Kevin Brooks ist nach wie vor einer meiner Favoriten, wenn es um Jugendbücher geht. Kaum jemand schreibt so eindrücklich wie temporeich und spannend, auch wenn dabei den Lesern immer einiges zugemutet wird. Schon seit ein paar Jahren versucht sich der britische Autor in anderen Metiers: Die Erwachsenen-Krimis um John Craine sind inzwischen bei Band 3 angelangt (Band 1 und Band 2 sind hier besprochen), nun kommt eine neue Reihe hinzu, bei der ein jugendlicher Detektiv ermittelt. Der 13-jährige Travis Delaney tritt in „Was geschah um 16:08?“ erstmals in Erscheinung und hat es gleich mit einem sehr persönlichem Fall zu tun.

Inhalt:

Travis‘ Eltern haben beide als Privatdetektive gearbeitet – doch bei einer Autofahrt nach London sind sie vor Kurzem ums Leben gekommen. Travis lebt seitdem bei seinen Großeltern. Laut Polizeiaussagen gibt es keinen Grund, bei dem Autounfall von einem Fremdverschulden auszugehen – dennoch wundert Travis sich, dass seine Eltern – beide sichere Autofahrer – einen so schwerwiegenden Unfall hatten. Travis kann gar nicht anders, als Nachforschungen anzustellen, was passiert ist – er kann nicht an einen ganz normalen Autounfall glauben. So will er herausfinden, woran seine Eltern als Letztes gearbeitet haben.

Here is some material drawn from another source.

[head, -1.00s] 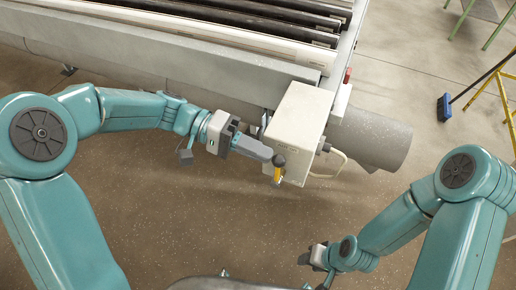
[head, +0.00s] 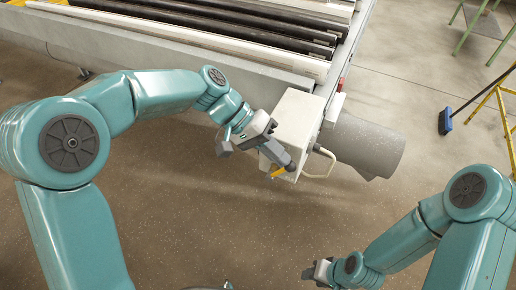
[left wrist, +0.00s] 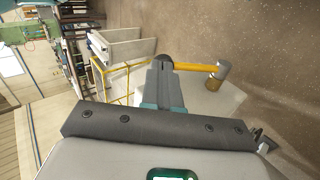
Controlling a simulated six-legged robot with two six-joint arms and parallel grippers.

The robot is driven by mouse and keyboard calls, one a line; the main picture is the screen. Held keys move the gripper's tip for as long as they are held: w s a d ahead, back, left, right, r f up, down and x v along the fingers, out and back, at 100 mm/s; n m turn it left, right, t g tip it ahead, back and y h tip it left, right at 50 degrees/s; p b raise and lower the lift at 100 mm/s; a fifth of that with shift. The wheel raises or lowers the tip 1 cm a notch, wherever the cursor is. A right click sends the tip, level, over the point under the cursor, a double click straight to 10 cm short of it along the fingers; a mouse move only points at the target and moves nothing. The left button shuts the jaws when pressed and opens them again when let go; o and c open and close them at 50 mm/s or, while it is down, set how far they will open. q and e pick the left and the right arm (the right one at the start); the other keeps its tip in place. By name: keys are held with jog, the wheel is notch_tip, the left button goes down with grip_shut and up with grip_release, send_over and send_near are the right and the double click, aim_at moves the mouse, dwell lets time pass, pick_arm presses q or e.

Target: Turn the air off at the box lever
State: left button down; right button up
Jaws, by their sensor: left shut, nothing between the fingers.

Schon bald stößt Travis auf einige Ungereimtheiten. Zunächst einmal überrascht es ihn, dass auf der Beerdigung ein Mann, den niemand kennt, anwesend ist. In dessen Knopfloch hat Travis außerdem etwas blitzen sehen, und er ist sich ziemlich sicher, dass der fremde Mann die Beerdigung mit einer Knopflochkamera gefilmt hat. Doch warum?

Seine Eltern haben zuletzt den Fall eines verschwundenen Boxers mit islamischem Hintergrund bearbeitet – doch als Travis, um mehr über den Fall zu erfahren, in das Büro seiner Eltern kommt, findet er dort alles verwüstet vor. Das mag mit den Straßenunruhen kurz zuvor zusammenhängen, bei denen viele Geschäfte in der Gegend überfallen wurden – aber Travis hat den Eindruck, dass mehr dahinter steckt. Im Geheimversteck seines Vaters findet er ein seltsames Foto mit drei Männern – einer davon ist der Mann, der auf der Beerdigung war. Die auf das Foto gekritzelten Abkürzungen weiß Travis nicht so recht zu deuten.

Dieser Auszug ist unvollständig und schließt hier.